Price cuts now, profits later
Musk stood by the choice to cut prices, even in the face of lower profit margins in the near term. According to CNN, he said, “We’ve taken a view that pushing for higher volumes and a larger fleet is the right choice here versus a lower volume and higher margins.”
He also reminded that the company’s cars will include not only all-electric power but also—and soon, he says—autonomous driving capability.
Musk said that the company will “likely” launch full-self-driving technology this year, which will generate “significant profits,” offsetting this quarter’s losses, according to Reuters.
The Financial Times quotes Musk as saying that “We’re the only ones making cars that technically could sell for zero profits now and yield tremendous profits in [the] future through autonomy.” FT goes on to note that Tesla “has missed repeated targets Musk has set for full autonomy and has given only the broadest outline of how it could earn fees from letting Tesla owners rent out their personal cars as driverless taxis.”
Energy business thrives
But it wasn’t all bad news: The company reported that during just this quarter, Tesla Energy’s battery storage deployments increased 360% year-over-year, to 3.9 GWh.
“Energy storage deployments increased by 360% YoY in Q1 to 3.9 GWh, the highest level of deployments we have achieved due to [the] ongoing Megafactory ramp,” the company’s Q1 report noted. “The ramp of our 40 GWh Megapack factory in Lathrop, California has been successful with still more room to reach full capacity.” It added, “This Megapack factory will be the first of many. We recently announced our second 40 GWh Megafactory, this time in Shanghai, with construction starting later this year.”
And the Teslarati website quoted Musk as adding, “If you just look at what’s needed to transition the world to a sustainable energy economy, there is more stationary energy storage needed than there is mobile energy storage.
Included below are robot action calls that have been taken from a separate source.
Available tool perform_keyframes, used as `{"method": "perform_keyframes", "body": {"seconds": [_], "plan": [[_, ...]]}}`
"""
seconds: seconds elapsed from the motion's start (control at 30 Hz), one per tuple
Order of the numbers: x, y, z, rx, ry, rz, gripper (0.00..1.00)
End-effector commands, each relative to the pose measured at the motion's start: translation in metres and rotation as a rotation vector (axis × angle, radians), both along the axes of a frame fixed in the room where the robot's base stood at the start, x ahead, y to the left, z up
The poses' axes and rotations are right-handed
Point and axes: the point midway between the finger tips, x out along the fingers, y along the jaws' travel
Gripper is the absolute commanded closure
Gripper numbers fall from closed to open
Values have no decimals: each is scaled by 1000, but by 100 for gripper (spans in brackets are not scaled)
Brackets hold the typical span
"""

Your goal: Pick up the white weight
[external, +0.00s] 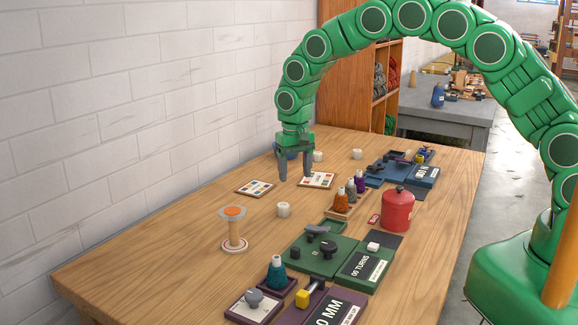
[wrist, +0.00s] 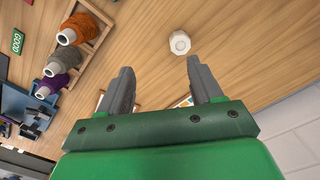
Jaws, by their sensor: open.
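A small white weight (external: 283,210) stands on the table, left of the wool cones. In the wrist view what appears to be the same white weight (wrist: 180,42) shows beyond the fingertips, upper centre, with a faceted outline. Two more small white cylinders, one (external: 318,156) behind my gripper and one (external: 357,154) farther right, look similar. My gripper (external: 298,178) points down above the table near the flat cards, open and empty. It is apart from the weight, on its far side. The fingers also show spread in the wrist view (wrist: 160,78).
A rack of wool cones (external: 346,203) and a red canister (external: 397,210) stand to the right. A wooden spool stand (external: 234,230) is nearer left. Green trays (external: 312,252) lie in front. Flat cards (external: 255,188) lie near the wall. The table around the weight is clear.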

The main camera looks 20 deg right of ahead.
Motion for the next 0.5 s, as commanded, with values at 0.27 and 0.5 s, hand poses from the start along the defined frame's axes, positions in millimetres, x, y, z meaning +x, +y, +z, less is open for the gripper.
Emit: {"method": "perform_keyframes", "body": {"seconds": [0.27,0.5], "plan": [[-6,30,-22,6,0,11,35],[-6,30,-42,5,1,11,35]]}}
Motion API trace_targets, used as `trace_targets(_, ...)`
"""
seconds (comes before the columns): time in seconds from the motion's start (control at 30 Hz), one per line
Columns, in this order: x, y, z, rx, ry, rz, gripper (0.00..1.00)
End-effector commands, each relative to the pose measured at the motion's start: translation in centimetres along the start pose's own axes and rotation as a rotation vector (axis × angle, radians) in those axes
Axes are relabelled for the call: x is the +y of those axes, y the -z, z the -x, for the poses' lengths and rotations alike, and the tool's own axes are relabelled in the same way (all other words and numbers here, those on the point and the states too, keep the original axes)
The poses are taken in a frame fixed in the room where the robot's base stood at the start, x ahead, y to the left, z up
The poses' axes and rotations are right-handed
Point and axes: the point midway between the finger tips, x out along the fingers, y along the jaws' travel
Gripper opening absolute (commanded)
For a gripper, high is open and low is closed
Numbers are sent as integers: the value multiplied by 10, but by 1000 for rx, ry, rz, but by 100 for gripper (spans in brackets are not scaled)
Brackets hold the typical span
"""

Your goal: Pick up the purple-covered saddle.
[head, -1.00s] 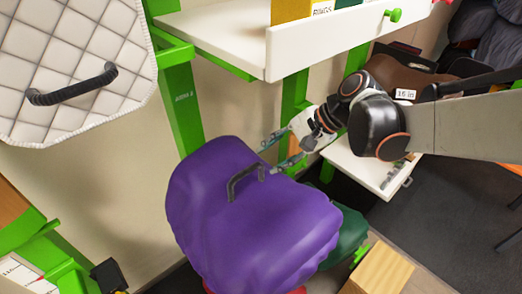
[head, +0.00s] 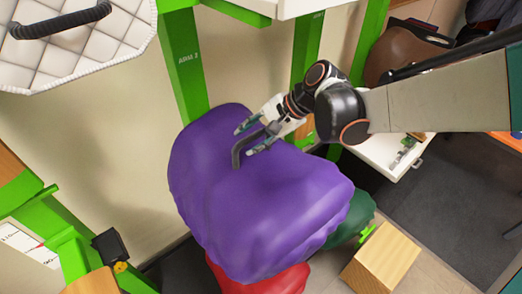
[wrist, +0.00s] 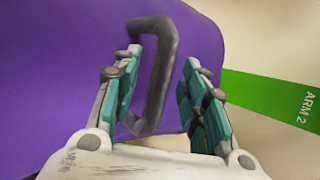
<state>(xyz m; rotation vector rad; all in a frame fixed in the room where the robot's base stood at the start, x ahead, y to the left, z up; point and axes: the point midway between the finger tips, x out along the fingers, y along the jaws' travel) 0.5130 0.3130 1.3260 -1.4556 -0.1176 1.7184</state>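The purple-covered saddle (head: 255,205) sits below my arm in the head view, with a dark handle (head: 238,152) on top. It also fills the left of the wrist view (wrist: 50,70). My gripper (head: 247,140) is at the handle with its fingers apart. In the wrist view my gripper (wrist: 160,85) has the bar of the handle (wrist: 168,65) between its two fingers, with a visible gap to the right finger. The left finger overlaps the loop's opening; I cannot tell whether it touches the bar.
A red cover (head: 262,278) and a green one (head: 352,218) show under the purple saddle. A white quilted pad (head: 85,45) with a handle is at upper left. Green posts (head: 186,70) stand behind. A wooden block (head: 382,262) is at lower right, near a white shelf (head: 375,150).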

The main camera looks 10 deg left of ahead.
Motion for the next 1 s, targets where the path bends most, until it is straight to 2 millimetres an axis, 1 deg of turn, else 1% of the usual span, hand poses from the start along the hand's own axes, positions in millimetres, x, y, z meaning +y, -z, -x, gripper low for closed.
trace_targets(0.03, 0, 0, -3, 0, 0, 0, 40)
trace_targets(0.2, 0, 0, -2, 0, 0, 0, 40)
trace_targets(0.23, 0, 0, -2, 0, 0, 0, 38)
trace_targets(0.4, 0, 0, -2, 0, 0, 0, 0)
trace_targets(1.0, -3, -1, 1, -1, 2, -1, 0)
We are seeing growth of our stationary storage well in excess of automotive, so that is in line with expectations,”
Cybertruck coming soon
And the other piece of news that may offset those disappointing profit numbers in some minds was the report that the Tesla Cybertruck, first announced in 2019, is expected to be released in the third quarter of this year, with volume production starting in 2024.
“It takes time to get the manufacturing line going, and this is really a very radical product,” Musk said on the Wednesday call. “It’s not made in the way that other cars are made.”
The truck is made from “ultra-hard, 30X cold-rolled stainless steel,” rather than the lighter steel more commonly used in vehicle construction, according to the Tesla website. “The powerful drivetrain and low center of gravity provide extraordinary traction control and torque—enabling acceleration from 0-60 mph in as little as 2.9 seconds and up to 500 miles of range,” the company promises.